記事(一部抜粋):2008年1月掲載

経 済

【企業研究】ヤマダ電機

安売りのためには手段選ばず

(前略)群馬県前橋市にあるヤマダ本社では、週に2度、メーカーとの商談日が設定されており、当日はメーカー担当者のクルマがひっきりなしに駐車場を出入りする。
 商談を終えて本社から出てくる担当者たちの顔色は総じて暗い。ヤマダから厳しい条件を求められるからだ。仮にそれが無理な要求であろうとも、メーカー側は無下に断るわけにはいかない。ほとんどのメーカーにとってヤマダは最大の取引先。結局はヤマダの要求に近い線で落ち着くのが常である。
 ヤマダが求めるのは卸価格の引き下げやリベートの増額だけではない。メーカーからの不満でとくに多いのは、公取委も問題にした「ヘルパー問題」だ。
 メーカーは、自社製品の販促のためにヘルパーと呼ばれる販売支援スタッフを、ヤマダに限らず量販店各社に派遣する慣習がある。ヘルパーの人件費は全額メーカーが負担しており、そのためヘルパーは派遣元のメーカーの商品についてのみ販売するというのが基本だ。
 ところが派遣が常態化するとともに、家電量販店はヘルパーに、派遣元以外の商品の販売を求めるケースが増えてきた。とりわけ露骨なのがヤマダ。ヘルパーに自社の従業員と同じような仕事を要求、休憩時間もヤマダの都合で決め、ヤマダが発行するポイントカードの会員獲得なども指示していたという。
 会社ぐるみで、ヘルパーに直接、業務を指示し、管理までしていた疑いが濃厚である。
 これはキヤノンなどで問題になった「請負偽装」にも通じる構造的な問題だ。請負偽装では、請負業者のスタッフに対し、キヤノンなどメーカーの社員が直接業務の指示・命令をしていたことが法令違反とされた。
 それでも請負偽装の場合、メーカーは請負業者に代金(社員に払うよりもだいぶ少ない)を支払っていた。ところがヤマダの場合は、ヘルパーにはビタ一文払っていない。こちらのほうがよほど質が悪いといえよう。
 大阪労働局に法令違反を通告された大阪の旗艦店「ラビワン」では、500名近い店舗スタッフのうち、200名ほどがヘルパーだったという情報もある。

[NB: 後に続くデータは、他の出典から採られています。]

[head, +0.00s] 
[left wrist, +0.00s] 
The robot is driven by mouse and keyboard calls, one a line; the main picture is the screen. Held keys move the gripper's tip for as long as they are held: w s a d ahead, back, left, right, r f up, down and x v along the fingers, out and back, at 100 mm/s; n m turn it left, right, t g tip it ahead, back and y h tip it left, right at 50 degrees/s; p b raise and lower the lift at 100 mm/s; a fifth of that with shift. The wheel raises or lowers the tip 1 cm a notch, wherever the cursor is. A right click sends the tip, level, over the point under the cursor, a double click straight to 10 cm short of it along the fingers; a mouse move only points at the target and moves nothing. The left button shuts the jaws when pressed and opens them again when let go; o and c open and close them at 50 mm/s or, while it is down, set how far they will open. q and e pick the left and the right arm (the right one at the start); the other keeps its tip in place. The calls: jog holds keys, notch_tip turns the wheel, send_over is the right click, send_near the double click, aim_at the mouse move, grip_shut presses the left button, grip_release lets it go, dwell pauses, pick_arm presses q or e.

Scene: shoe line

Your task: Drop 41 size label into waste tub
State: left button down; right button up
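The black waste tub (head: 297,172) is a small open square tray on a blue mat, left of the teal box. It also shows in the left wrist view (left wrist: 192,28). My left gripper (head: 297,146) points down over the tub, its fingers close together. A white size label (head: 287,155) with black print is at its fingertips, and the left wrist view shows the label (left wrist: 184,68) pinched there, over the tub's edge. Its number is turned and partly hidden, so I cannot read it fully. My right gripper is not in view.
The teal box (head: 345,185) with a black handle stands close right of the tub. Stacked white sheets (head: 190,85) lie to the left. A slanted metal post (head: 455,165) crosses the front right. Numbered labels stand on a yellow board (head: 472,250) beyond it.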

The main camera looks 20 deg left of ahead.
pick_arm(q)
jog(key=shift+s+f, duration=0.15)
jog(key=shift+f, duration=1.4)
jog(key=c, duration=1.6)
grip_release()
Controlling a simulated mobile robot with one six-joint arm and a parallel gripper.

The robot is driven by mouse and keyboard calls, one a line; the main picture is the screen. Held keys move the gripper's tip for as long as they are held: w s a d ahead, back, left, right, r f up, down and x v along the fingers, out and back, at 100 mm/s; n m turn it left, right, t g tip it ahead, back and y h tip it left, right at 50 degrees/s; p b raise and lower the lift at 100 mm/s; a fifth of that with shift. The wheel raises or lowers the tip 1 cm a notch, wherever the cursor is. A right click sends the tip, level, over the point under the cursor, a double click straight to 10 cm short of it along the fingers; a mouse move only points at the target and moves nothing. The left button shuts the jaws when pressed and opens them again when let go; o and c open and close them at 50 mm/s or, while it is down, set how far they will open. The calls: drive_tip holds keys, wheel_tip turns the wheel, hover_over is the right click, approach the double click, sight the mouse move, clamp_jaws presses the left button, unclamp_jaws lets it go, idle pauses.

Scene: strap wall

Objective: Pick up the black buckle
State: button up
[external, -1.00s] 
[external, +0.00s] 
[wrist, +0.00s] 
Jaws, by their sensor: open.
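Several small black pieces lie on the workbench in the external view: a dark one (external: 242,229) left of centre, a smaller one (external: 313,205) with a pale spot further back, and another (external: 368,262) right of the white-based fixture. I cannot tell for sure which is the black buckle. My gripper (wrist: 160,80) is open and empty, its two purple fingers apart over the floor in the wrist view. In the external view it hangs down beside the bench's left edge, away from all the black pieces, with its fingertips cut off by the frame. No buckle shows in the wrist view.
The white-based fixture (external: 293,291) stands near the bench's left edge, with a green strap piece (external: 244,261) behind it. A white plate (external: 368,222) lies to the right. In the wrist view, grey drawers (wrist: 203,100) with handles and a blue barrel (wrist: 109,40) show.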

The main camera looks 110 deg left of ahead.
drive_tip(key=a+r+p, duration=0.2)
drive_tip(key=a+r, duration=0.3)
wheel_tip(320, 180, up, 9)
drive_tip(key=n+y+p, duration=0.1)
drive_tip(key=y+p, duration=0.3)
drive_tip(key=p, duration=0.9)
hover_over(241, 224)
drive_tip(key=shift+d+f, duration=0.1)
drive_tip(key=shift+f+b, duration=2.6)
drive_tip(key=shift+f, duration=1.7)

 公取委が店舗だけでなく本社にまで検査に入ったのは、この「ヘルパー偽装」が、メーカーからの自発的なサービスの提供というより、優越的地位にあるヤマダ本社が、メーカーに強く働きかけた結果なされたものではないかと疑ったからにほかならない。
 このようにヤマダの「強さ」の秘密は、単に強大なバイイングパワーによる格安な仕入れにとどまらず、人件費のかからないヘルパーを十二分に活用する「究極のローコスト経営」にもあったのである。
 実際、ヤマダの経営効率のよさは数字に如実に表れている。売上高経常利益率はは約五%と、エディオン(2.5%)、ビックカメラ(2.6%)、ケーズホールディングス(3.2%)を大きく上回る。かつてヤマダと業界の覇権を激しく争ったコジマやベスト電器に至っては1%に満たない。

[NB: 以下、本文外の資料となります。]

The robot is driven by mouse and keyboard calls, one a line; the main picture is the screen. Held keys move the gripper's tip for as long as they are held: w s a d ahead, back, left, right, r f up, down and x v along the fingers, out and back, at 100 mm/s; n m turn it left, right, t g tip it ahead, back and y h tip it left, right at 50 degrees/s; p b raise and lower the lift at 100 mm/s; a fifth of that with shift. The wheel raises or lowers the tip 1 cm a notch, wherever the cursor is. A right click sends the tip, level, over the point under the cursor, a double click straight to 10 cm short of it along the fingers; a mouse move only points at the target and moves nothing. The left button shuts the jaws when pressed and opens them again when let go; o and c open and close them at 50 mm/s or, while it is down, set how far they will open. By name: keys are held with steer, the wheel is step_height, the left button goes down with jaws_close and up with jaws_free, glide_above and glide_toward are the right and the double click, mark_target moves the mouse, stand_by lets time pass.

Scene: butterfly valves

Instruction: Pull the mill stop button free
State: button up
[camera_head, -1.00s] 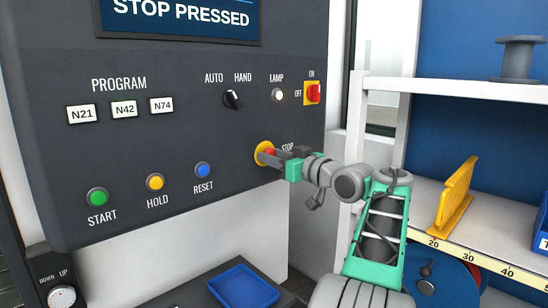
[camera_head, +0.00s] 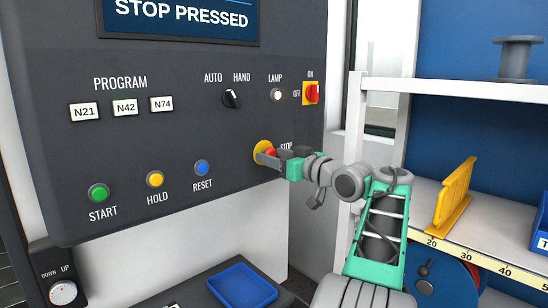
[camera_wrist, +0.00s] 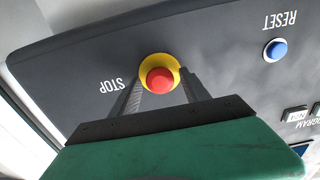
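The red mushroom-shaped stop button (camera_head: 270,152) sits on a yellow round collar (camera_head: 261,149) on the dark control panel, beside the word STOP. The button (camera_wrist: 160,80) also shows in the wrist view, in front of its collar (camera_wrist: 158,61). My gripper (camera_head: 266,157) reaches in from the right, its fingers at the button. In the wrist view its two grey fingers stand on either side of the red head, with a small gap seeming to show on each side. The far finger is mostly hidden in the head view. The display (camera_head: 180,14) reads STOP PRESSED.
The blue reset button (camera_head: 202,168), yellow hold button (camera_head: 155,179) and green start button (camera_head: 98,193) lie left of the stop. A red-yellow on/off switch (camera_head: 311,93) and a lamp (camera_head: 276,95) are above. A shelf (camera_head: 480,232) stands right; a blue tray (camera_head: 242,287) lies below.

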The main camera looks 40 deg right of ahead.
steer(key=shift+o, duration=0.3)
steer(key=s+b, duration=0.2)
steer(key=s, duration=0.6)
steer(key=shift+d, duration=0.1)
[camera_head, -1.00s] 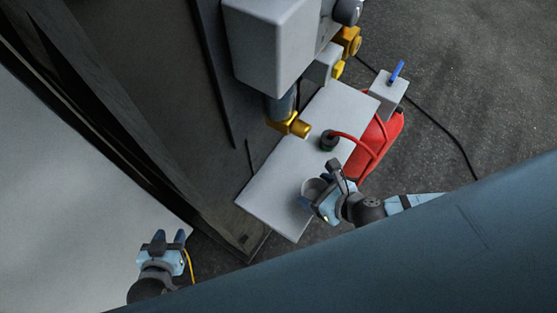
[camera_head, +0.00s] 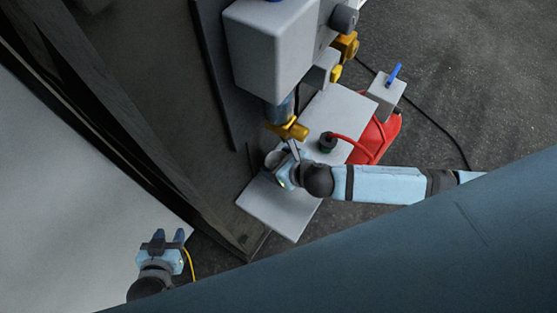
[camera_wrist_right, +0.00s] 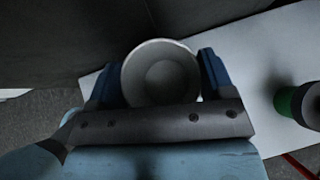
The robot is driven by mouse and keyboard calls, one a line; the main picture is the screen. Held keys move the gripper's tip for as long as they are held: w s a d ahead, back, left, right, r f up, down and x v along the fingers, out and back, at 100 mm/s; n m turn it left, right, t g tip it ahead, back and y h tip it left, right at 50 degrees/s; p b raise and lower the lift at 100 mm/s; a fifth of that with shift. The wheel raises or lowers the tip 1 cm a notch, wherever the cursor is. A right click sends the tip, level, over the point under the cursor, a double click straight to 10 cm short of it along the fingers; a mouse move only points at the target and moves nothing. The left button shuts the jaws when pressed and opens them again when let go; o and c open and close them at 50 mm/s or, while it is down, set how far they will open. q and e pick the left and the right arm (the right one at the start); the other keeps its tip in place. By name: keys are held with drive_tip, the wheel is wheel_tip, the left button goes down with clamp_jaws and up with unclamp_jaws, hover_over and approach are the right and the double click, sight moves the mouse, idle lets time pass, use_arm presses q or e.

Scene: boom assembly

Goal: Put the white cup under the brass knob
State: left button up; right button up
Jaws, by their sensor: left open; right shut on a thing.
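The white cup (camera_head: 273,158) is in the grip of my right gripper (camera_head: 280,165), just below the brass knob (camera_head: 289,130) in the head view. In the right wrist view the cup (camera_wrist_right: 160,75) shows its open mouth between the two blue fingers of the right gripper (camera_wrist_right: 160,82). The cup looks empty. I cannot tell whether its base touches the white shelf (camera_head: 280,212). The knob is not in the right wrist view. My left gripper (camera_head: 164,240) is open and empty at the lower left, far from the cup.
A grey box (camera_head: 268,50) on the dark wall sits above the knob. A black fitting (camera_head: 327,142) with a red hose stands on the shelf right of my right gripper. A red tank (camera_head: 378,138) and a small box with a blue lever (camera_head: 386,90) are further right.

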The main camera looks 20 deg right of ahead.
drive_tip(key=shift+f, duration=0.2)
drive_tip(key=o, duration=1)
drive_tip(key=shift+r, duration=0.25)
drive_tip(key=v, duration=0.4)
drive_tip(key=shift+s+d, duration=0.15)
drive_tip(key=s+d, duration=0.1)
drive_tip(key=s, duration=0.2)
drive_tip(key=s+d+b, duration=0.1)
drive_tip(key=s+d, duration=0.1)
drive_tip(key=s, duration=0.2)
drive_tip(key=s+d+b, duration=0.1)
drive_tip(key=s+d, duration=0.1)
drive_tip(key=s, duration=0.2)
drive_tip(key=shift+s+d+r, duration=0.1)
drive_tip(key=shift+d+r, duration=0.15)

(中略)上州戦争を通じて山田社長は「競争に勝ち抜く最大のポイントは価格である」という認識を新たにした。安売りに徹するには経営を極限まで効率化する必要がある。ヤマダがそのために選んだのは、前述したようなバイイングパワーの最大限の活用と、本部に権限を集中し、上意下達で販売現場を細かく管理する中央集権の仕組みをつくることだった。

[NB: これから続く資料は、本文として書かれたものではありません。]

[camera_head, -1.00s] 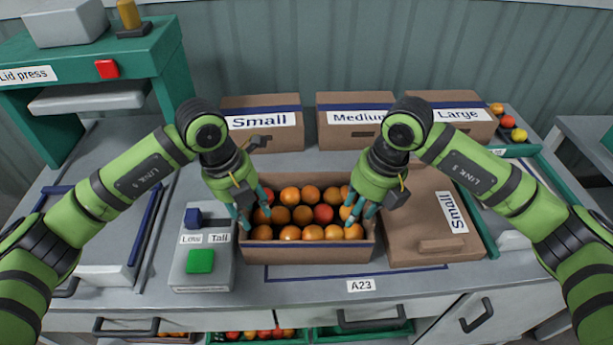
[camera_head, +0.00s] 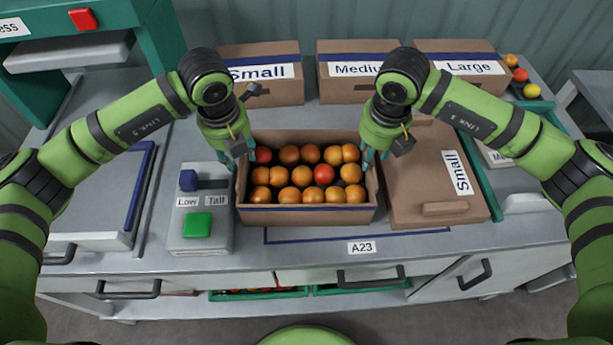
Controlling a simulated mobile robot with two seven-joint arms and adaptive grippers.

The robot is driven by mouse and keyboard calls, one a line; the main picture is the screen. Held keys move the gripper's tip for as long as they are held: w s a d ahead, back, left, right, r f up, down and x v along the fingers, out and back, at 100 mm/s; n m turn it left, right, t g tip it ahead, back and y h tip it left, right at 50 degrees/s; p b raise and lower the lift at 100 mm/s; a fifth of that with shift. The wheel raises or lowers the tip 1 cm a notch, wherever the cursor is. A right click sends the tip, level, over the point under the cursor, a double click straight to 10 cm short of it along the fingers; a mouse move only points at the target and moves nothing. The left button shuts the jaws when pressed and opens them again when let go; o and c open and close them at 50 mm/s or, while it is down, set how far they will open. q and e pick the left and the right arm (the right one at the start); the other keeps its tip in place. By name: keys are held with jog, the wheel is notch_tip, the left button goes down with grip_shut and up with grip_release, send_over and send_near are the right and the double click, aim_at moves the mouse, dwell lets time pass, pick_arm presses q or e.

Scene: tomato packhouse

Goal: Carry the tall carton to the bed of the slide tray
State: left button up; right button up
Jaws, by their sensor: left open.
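The open brown carton (camera_head: 306,217) stands on the bench, filled with orange and red tomatoes. No label on it tells whether it is the tall one. My left gripper (camera_head: 237,157) is open at the carton's left wall, its fingers spread near the rim. My right gripper (camera_head: 375,158) is at the right wall, its fingers apart near the rim. Whether either touches the wall is unclear. The likely slide tray is the grey bed with blue rails (camera_head: 140,190) on the left; my left arm hides part of it.
A control box (camera_head: 186,228) with a green button and Low/Tall switch stands between bed and carton. A lid marked Small (camera_head: 418,185) lies right of the carton. Cartons marked Small (camera_head: 262,92), Medium (camera_head: 340,92) and Large (camera_head: 470,88) line the back. The press (camera_head: 150,45) stands back left.

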 ヤマダは家電量販店の中でもっとも早くPOSシステムを導入したことで知られている。POSといえば有名なのはコンビニのセブン‐イレブンのシステムだが、要するに、今現在どこで何が売れているかが瞬時に把握できるシステムのことだ。つまり「売れ筋」「死に筋」の峻別が即座に行え、機動的な仕入れや販売戦略に生かすことができる。
 どのようなレイアウトにしたら売れるのか、といった仮説の検証にも役立つシステムだといわれているが、その反面、売れ筋と判断された商品以外は排除され、画一的な売り場になりがちだという意見もある。
 いずれにしても、このPOSシステムがヤマダの効率経営に一定の成果をもたらしているのは確かだろう。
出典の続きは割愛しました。